The draft that surfaced this week included a proposal for a “a transitory exceptional contribution from large depositors” as part of measures to address huge losses in the financial system, among other politically difficult measures.
“Since the formation of this government, it has been promising the Lebanese and the world an economic rescue plan. Based on this, we decided to give it a grace period, before judging the promised plan.

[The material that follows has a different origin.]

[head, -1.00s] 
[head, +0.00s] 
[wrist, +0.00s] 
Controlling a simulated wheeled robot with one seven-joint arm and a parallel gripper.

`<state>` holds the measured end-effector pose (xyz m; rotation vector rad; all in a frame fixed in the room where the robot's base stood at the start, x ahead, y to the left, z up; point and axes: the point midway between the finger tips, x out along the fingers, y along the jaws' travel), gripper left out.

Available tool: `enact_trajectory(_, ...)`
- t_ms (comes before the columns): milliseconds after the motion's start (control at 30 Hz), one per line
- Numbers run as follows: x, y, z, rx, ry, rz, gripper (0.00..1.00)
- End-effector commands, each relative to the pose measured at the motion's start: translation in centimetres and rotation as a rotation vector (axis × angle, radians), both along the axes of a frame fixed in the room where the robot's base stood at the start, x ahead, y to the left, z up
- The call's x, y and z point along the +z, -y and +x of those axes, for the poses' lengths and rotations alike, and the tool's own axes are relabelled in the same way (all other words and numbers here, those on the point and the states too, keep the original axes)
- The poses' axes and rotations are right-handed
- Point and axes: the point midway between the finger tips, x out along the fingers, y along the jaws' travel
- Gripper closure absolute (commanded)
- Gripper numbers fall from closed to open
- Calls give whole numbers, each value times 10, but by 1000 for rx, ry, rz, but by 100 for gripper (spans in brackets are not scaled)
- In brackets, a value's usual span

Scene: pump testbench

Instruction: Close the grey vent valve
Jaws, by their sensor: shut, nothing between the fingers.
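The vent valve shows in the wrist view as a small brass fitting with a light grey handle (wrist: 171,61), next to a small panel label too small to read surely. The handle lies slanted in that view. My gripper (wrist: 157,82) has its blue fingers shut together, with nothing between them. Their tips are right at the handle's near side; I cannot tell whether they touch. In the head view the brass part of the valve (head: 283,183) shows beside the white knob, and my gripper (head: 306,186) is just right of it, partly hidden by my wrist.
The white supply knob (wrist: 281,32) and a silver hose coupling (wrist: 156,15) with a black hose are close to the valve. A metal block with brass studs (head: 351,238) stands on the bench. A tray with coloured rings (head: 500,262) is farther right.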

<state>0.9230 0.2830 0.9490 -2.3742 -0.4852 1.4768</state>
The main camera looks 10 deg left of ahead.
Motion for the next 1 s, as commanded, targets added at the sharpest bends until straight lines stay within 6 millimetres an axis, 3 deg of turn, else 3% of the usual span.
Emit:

But it seems that it is heading towards an economic suicidal plan, based on the confiscation of the money of the Lebanese deposited in the banks,” said Hariri in his tweet Friday.
Hariri added: “The grace period that we gave doesn’t mean in any way to allow the government and those behind it to change the nature of our economic system that is safeguarded by the constitution, or put the hand on the people’s life earnings so that the state can exempt itself from any contribution to the effort required by everyone. We will soon take a strong stance if the issue is not made right.”
Lebanese Forces leader Samir Geagea said on Saturday that reform in Lebanon is a “hopeless” case as long as “the trio” parties continue to dominate the country’s authority, a possible reference to the Iranian backed Hezbollah, president Michel Aoun’s FPM and Speaker Nabih Berri’s Amal Movement
“As long as the trio (political parties) are in control of the authority in Lebanon, there is no hope for any reform or any actual rescue plan,” said Geagea in a statement, without naming the parties in the trio.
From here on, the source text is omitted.